■ What is asked: In the material below, find every line with "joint" and pull it out.

■ Dataset excerpts:
= = = =
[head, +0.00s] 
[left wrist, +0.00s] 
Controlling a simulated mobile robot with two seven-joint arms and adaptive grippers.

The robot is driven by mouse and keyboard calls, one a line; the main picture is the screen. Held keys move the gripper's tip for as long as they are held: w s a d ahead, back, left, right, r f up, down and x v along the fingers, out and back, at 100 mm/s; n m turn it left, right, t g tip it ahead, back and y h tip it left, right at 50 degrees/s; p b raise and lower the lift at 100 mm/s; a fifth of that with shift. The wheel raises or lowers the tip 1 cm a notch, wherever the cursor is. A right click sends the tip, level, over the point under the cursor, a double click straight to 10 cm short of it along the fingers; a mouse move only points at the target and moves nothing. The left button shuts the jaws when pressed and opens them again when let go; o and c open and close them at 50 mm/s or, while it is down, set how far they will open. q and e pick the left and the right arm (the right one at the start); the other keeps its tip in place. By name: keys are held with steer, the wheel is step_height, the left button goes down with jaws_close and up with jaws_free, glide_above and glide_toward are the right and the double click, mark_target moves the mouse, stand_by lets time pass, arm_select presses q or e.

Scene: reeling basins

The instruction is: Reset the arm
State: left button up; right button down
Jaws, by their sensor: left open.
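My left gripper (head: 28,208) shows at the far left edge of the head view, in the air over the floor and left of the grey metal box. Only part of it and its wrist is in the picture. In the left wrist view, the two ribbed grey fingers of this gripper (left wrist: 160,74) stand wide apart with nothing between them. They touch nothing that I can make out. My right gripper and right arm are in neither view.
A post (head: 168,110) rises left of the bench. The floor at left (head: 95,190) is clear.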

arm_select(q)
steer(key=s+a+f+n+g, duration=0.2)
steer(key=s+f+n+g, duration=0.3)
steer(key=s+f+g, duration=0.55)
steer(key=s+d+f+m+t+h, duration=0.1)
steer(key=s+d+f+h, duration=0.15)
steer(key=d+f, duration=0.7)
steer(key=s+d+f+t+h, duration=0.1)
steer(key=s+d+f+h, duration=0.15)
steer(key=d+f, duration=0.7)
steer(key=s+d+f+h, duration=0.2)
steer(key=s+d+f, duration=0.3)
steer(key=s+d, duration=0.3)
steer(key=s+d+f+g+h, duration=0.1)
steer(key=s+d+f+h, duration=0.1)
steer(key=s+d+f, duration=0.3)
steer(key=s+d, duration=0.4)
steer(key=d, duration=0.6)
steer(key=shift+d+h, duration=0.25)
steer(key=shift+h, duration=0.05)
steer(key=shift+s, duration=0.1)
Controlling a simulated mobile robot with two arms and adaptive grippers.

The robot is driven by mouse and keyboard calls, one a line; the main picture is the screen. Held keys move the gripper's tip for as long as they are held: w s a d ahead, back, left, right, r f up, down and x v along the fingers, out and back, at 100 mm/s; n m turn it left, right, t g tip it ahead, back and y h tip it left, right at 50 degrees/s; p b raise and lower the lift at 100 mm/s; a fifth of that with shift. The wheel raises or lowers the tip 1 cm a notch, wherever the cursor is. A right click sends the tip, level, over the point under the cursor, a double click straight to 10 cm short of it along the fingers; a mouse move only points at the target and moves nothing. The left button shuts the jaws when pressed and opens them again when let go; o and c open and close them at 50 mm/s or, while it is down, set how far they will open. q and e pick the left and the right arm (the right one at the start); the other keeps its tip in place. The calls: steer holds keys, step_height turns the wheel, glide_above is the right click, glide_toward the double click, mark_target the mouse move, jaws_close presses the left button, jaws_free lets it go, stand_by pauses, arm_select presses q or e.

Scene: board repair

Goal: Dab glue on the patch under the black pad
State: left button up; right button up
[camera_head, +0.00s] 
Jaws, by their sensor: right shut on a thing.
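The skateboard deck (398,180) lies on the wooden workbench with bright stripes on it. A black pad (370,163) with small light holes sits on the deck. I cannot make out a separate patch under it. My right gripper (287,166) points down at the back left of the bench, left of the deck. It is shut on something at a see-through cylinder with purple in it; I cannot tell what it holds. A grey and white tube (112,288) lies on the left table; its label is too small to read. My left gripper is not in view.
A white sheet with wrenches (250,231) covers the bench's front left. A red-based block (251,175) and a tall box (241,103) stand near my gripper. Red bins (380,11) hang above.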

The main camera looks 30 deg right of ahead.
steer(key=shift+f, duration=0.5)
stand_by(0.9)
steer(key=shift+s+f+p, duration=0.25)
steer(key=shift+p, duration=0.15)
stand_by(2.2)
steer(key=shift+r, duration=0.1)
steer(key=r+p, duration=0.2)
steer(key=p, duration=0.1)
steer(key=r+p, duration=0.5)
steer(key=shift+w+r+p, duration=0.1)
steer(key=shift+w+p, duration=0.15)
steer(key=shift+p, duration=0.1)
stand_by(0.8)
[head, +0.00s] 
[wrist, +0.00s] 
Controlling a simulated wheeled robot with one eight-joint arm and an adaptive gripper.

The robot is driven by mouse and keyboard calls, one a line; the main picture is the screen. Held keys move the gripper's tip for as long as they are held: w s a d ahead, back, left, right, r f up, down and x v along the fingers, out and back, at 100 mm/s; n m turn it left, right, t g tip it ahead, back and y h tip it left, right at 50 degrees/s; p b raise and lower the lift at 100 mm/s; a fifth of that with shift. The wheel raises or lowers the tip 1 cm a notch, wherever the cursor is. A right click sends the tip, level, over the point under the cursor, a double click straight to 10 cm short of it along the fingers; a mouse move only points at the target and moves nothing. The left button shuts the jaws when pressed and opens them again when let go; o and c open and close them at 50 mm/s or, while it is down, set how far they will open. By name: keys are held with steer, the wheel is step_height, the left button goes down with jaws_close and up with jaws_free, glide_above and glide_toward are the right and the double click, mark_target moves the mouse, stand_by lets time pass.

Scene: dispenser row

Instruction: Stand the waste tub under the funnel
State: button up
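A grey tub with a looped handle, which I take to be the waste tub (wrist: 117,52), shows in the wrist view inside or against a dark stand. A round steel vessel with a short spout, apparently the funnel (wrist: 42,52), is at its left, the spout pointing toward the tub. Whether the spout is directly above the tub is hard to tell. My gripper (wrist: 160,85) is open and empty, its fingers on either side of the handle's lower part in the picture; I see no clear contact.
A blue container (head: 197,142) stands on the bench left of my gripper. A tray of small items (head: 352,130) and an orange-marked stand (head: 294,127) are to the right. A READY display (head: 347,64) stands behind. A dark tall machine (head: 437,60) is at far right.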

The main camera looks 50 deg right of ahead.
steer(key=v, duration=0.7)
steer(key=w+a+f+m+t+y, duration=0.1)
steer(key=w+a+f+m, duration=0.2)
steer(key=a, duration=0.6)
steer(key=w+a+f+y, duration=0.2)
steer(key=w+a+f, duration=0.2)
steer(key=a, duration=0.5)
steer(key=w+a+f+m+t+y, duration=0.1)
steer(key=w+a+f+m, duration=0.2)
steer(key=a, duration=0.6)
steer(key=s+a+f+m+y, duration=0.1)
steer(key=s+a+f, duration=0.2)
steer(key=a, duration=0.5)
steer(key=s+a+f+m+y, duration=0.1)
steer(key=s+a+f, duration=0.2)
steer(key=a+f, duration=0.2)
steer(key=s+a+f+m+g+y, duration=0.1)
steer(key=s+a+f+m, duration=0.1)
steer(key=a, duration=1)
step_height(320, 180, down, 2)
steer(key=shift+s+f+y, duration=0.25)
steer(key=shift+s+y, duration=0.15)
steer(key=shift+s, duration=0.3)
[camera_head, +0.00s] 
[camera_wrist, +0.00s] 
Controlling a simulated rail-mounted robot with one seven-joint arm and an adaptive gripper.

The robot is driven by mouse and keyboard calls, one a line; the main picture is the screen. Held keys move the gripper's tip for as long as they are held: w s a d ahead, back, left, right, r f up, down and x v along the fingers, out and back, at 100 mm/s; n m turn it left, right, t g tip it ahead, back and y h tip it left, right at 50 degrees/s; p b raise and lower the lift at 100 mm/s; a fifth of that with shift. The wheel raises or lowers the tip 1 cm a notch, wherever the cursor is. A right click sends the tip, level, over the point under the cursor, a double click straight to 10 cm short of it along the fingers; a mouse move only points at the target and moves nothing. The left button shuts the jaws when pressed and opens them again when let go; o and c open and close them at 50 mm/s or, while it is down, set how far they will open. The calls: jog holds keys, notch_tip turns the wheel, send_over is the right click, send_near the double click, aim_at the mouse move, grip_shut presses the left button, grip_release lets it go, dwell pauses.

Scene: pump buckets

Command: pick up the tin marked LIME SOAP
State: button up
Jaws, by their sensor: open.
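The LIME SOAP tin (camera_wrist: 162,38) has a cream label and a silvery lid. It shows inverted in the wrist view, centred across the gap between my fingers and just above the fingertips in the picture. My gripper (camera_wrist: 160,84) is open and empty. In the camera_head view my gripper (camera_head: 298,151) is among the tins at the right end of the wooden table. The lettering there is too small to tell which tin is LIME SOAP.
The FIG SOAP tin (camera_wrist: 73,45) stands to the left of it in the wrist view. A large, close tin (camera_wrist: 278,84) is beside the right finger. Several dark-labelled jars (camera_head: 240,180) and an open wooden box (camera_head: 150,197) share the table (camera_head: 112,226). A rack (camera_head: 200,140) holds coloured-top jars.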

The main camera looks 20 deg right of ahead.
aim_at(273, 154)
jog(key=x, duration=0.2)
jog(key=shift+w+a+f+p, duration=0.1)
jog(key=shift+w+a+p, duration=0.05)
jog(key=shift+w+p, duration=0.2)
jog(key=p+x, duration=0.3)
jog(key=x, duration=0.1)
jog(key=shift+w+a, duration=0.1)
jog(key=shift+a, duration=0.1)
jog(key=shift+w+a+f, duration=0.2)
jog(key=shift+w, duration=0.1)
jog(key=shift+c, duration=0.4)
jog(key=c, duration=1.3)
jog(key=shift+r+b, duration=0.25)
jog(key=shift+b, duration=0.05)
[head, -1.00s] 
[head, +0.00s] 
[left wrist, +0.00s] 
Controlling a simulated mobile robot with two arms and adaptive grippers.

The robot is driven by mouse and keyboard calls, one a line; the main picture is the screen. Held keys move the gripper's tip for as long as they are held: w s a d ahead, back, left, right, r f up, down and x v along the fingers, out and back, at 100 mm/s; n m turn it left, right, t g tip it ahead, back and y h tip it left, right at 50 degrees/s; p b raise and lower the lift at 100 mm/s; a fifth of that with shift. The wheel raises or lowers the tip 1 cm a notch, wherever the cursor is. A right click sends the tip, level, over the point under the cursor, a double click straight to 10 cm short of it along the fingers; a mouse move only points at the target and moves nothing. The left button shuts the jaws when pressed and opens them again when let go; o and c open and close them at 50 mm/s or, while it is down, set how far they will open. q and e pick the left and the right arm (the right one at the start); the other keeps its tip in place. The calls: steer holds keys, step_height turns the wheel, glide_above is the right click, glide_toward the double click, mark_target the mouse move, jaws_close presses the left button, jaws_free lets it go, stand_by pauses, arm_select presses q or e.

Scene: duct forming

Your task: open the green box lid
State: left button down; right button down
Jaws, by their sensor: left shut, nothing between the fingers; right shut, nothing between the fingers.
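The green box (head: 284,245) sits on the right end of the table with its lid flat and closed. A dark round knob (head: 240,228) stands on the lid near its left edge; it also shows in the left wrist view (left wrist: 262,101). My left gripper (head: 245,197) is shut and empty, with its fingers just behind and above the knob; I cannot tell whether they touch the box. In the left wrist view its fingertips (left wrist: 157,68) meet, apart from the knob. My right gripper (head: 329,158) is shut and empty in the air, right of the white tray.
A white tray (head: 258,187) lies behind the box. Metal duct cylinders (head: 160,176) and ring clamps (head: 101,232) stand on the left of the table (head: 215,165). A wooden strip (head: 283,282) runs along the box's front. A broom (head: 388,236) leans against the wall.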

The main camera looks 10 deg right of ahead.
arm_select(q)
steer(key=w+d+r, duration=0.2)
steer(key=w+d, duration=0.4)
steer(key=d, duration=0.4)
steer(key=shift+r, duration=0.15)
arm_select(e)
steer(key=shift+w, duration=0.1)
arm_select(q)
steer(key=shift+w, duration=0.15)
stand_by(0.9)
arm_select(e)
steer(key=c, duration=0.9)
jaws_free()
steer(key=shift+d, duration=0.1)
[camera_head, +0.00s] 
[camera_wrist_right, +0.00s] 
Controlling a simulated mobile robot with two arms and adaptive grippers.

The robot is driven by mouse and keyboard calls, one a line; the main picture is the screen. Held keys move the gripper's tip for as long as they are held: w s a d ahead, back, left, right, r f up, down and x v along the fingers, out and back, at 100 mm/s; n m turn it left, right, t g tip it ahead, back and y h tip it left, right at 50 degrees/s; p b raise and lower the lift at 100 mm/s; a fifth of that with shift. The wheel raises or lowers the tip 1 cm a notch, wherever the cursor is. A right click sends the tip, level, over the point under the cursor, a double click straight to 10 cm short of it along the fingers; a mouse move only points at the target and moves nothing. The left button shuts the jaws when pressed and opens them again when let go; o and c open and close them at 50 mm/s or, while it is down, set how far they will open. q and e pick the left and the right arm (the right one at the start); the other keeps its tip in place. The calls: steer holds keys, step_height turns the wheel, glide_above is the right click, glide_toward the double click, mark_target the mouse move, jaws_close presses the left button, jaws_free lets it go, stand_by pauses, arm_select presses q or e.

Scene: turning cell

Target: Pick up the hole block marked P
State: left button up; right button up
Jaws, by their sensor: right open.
= = = =
■ Task response:
Controlling a simulated mobile robot with two seven-joint arms and adaptive grippers.
Controlling a simulated wheeled robot with one eight-joint arm and an adaptive gripper.
Controlling a simulated rail-mounted robot with one seven-joint arm and an adaptive gripper.

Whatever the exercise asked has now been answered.